Permanent Secretaries have worked in the Public Service over many years and, since 2015, several were promoted because of the skill and the institutional knowledge that they possess. They have also received training and other opportunities to enhance their competencies to better serve the public.
• Ms. Teixeira’s allegation that the administration, “Held up appointments of judges for almost a year in violation of the constitution” is disingenuous.
The alleged shortage of judges was not occasioned under the Granger administration, which inherited excessive delays in hearing civil and criminal matters, resulting in a crippling backlog of cases in all courts.

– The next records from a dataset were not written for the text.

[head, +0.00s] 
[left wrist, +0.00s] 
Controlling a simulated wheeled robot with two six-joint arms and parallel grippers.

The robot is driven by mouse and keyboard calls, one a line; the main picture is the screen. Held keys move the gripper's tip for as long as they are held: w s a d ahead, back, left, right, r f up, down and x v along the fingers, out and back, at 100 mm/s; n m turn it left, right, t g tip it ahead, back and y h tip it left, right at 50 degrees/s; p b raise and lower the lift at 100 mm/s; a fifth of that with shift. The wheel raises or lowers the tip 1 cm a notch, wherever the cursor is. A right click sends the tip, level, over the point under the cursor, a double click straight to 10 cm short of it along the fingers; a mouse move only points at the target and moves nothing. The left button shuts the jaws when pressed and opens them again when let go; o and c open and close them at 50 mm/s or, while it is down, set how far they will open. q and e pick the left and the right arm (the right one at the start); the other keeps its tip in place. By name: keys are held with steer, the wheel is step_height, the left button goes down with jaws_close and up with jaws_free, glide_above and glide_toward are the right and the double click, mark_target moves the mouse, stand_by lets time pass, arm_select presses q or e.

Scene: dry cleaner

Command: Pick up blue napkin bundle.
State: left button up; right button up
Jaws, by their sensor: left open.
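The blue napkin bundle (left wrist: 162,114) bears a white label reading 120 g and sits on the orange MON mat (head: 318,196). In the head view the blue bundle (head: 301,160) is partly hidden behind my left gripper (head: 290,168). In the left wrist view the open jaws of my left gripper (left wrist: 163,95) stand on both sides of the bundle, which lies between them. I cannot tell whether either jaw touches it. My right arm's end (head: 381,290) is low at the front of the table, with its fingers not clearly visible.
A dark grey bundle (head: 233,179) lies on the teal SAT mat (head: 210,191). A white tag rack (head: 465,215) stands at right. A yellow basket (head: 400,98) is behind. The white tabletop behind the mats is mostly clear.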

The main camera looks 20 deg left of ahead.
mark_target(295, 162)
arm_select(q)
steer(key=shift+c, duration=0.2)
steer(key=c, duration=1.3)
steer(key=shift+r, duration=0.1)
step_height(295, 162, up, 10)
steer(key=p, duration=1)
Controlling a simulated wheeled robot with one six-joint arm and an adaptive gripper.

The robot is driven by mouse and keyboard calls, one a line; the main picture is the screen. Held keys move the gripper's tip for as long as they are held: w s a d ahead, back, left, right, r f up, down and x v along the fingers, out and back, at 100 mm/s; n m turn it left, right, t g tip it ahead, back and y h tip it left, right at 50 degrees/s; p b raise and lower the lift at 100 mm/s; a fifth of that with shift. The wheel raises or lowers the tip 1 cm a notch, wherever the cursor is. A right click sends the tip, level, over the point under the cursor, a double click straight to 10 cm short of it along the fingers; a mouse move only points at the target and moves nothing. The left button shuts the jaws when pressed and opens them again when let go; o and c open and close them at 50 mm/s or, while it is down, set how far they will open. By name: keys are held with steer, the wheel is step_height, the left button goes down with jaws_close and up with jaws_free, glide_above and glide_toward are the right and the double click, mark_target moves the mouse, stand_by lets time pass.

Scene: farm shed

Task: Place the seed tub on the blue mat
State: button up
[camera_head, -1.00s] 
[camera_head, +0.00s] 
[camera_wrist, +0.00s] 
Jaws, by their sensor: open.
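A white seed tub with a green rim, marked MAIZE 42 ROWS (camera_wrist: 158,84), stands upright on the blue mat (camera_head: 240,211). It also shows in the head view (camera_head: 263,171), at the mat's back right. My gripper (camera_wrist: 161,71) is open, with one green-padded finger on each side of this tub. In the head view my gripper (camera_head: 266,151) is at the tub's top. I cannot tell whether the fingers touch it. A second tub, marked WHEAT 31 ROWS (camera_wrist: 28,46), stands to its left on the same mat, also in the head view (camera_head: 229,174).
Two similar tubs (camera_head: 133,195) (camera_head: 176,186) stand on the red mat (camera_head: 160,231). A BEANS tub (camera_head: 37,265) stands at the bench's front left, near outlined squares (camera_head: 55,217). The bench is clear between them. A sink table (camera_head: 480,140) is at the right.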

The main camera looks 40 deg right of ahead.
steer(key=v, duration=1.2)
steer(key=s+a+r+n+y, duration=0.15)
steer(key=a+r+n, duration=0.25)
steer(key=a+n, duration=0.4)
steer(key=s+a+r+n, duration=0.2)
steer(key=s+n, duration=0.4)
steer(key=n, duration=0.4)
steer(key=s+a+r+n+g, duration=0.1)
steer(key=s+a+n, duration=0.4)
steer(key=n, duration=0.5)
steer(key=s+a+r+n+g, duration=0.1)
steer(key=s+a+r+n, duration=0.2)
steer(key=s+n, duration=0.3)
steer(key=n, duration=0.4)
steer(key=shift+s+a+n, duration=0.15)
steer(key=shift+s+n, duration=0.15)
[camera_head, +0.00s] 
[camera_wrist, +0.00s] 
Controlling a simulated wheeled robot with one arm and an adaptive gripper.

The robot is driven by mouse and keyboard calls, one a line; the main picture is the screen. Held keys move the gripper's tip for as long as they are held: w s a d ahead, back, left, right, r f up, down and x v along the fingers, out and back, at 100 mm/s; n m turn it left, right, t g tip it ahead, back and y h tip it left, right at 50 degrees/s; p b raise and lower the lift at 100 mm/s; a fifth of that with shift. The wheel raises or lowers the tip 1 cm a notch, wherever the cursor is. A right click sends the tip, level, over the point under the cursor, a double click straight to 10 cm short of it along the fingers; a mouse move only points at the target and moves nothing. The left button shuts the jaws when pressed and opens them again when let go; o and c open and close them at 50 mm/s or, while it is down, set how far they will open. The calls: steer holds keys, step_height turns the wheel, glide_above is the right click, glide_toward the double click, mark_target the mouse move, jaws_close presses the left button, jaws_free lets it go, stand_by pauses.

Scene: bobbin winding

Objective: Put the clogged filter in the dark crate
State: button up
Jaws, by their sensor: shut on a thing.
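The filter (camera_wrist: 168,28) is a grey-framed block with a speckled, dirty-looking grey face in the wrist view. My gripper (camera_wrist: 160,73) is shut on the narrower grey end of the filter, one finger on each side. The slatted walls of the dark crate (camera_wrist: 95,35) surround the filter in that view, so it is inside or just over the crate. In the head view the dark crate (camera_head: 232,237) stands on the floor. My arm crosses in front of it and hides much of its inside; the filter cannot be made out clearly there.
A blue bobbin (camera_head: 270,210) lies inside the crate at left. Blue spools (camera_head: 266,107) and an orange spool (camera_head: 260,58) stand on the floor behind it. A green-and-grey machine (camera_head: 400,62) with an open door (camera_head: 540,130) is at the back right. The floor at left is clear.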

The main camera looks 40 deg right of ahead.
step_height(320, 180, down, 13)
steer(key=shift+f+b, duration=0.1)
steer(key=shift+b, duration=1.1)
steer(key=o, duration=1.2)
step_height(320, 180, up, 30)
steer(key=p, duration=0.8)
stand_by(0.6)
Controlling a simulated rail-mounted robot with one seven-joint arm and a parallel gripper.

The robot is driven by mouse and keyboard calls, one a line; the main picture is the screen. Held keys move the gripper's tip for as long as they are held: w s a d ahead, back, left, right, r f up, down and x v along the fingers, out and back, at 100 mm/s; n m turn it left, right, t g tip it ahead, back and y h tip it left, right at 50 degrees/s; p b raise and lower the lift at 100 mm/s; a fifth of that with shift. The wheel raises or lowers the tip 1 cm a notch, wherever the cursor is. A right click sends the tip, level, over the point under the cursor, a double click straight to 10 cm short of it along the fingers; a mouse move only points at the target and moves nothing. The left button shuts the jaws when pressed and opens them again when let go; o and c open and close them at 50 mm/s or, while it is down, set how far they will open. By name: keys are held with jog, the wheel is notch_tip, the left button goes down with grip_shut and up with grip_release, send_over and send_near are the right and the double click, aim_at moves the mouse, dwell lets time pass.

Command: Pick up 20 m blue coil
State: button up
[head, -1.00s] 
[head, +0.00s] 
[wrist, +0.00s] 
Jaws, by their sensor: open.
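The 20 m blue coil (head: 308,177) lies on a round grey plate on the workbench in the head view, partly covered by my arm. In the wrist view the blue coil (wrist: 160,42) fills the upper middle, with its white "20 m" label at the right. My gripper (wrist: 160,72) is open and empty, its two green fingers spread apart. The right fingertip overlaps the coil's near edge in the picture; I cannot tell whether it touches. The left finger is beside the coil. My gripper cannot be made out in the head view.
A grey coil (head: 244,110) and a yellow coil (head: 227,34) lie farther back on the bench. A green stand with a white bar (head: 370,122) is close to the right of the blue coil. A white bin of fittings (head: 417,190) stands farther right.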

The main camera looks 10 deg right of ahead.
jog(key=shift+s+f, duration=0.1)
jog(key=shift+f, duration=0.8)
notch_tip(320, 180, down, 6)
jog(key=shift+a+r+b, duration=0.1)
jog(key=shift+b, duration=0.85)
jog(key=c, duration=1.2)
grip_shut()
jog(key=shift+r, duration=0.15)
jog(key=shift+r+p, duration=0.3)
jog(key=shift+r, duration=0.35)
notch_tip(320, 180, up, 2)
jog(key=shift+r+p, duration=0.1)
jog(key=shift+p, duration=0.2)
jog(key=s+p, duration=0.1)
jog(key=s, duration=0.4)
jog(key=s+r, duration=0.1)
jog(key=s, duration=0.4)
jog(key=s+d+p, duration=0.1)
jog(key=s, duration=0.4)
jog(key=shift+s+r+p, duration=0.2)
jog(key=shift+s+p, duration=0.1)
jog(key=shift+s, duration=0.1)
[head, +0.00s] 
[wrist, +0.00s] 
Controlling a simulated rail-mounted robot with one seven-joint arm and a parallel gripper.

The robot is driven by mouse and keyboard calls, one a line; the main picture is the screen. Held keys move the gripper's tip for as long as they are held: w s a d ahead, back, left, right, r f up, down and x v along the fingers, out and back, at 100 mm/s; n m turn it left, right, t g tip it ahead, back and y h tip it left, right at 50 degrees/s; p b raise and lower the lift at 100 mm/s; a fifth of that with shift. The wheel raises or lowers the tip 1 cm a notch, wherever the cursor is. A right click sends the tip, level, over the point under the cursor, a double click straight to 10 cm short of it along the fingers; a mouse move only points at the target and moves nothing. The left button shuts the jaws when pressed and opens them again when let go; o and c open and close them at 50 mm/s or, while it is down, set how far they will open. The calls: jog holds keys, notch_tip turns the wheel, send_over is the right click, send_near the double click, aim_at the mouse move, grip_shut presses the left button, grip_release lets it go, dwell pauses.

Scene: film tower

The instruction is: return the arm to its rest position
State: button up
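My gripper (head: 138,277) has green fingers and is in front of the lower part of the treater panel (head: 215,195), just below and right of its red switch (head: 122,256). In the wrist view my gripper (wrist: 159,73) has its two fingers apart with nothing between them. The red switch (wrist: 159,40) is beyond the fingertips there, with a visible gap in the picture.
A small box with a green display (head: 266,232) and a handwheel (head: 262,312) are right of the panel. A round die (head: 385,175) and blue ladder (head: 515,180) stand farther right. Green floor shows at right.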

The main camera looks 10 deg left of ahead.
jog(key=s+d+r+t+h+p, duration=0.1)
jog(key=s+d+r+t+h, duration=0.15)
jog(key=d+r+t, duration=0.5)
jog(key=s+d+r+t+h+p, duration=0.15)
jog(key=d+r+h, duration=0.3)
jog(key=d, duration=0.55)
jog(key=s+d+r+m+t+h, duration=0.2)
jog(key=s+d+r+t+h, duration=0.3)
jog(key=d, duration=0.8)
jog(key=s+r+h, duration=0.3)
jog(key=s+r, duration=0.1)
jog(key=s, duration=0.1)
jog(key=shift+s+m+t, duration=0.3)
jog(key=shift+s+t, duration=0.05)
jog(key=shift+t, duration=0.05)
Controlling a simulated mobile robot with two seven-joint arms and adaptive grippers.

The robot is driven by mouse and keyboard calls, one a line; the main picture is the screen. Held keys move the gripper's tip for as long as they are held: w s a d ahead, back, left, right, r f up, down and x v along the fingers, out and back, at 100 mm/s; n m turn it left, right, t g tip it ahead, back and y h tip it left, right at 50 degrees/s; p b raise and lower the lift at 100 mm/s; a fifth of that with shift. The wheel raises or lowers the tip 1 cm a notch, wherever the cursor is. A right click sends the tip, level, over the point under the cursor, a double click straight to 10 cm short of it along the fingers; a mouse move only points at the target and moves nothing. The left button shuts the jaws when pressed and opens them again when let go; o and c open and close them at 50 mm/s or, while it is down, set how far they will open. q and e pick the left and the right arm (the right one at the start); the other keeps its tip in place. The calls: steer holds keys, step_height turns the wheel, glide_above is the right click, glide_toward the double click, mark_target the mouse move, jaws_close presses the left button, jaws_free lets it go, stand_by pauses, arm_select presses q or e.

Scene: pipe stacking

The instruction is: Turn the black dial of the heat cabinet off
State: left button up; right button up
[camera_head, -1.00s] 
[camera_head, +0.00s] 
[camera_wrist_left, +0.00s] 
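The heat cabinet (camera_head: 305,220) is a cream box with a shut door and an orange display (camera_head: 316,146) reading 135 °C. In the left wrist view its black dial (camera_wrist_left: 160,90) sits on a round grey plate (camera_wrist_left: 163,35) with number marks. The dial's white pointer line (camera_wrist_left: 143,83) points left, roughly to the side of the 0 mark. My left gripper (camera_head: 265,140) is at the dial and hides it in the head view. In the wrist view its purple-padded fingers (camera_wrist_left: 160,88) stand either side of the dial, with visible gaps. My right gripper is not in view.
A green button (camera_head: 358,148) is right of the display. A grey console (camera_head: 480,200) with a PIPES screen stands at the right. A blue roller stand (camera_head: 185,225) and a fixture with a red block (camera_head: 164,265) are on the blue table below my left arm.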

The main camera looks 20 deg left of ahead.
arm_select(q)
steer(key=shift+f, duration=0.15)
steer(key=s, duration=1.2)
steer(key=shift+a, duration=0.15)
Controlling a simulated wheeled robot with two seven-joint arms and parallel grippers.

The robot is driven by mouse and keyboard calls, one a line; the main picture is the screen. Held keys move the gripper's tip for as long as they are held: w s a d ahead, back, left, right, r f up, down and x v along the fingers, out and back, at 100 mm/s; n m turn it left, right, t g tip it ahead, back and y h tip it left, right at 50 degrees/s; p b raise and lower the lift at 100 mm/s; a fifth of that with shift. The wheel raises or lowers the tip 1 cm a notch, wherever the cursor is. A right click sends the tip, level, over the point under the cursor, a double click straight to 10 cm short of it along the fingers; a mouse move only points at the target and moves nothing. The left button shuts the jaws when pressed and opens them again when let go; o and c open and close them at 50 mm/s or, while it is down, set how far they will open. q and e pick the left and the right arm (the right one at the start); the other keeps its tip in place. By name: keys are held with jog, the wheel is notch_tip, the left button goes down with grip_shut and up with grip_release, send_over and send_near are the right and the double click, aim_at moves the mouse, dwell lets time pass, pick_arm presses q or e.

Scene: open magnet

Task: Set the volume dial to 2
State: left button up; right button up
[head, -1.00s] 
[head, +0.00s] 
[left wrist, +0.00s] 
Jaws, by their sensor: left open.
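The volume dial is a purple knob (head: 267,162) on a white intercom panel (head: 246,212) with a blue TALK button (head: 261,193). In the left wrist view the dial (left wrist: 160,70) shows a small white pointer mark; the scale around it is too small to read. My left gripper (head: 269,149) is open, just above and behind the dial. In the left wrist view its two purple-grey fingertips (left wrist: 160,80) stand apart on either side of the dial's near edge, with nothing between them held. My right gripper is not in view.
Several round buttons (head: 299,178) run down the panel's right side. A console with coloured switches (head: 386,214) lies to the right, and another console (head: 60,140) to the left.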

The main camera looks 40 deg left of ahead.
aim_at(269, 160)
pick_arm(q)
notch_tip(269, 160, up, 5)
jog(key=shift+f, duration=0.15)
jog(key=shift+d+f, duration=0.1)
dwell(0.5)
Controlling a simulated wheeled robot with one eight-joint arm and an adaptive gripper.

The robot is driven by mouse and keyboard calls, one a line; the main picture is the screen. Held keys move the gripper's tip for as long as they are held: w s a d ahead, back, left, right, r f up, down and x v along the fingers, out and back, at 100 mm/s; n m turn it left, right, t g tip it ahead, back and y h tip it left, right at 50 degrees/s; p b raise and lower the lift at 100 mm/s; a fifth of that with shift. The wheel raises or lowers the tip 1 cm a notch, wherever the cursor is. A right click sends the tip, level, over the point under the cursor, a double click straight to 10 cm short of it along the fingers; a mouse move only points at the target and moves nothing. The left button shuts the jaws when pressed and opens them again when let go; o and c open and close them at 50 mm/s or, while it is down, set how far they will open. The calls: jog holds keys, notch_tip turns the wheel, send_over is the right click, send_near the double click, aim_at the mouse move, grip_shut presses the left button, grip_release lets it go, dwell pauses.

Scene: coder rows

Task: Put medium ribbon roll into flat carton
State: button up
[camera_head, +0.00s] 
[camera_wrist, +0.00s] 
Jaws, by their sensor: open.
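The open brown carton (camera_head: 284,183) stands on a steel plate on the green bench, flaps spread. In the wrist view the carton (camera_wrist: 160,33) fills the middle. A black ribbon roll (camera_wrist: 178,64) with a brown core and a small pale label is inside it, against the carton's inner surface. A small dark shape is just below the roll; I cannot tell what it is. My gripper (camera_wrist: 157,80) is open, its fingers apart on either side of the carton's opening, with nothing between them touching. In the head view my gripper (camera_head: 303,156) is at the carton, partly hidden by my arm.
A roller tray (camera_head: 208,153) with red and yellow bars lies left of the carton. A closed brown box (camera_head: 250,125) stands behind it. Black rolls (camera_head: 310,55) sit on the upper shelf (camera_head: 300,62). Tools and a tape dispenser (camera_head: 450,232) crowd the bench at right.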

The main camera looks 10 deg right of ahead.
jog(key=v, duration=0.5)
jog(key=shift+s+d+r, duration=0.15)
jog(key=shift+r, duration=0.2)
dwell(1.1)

The life of the Judicial Service Commission (JSC) expired on September 30, 2017. After almost two years, in June 2019, advances were being made to reconstitute the JSC after the Parliamentary Committee on Appointments agreed to a nominee, whose name was submitted by the Guyana Bar Association.
After the ruling of the Caribbean Court of Justice (CCJ) in the no-confidence motion case, the National Assembly was not reconvened, putting the process on indefinite hold.
The Opposition PPP stymied this process by refusing to participate in the work of the said Appointments Committee and significantly reduced the likelihood of this matter reaching the floor of National Assembly.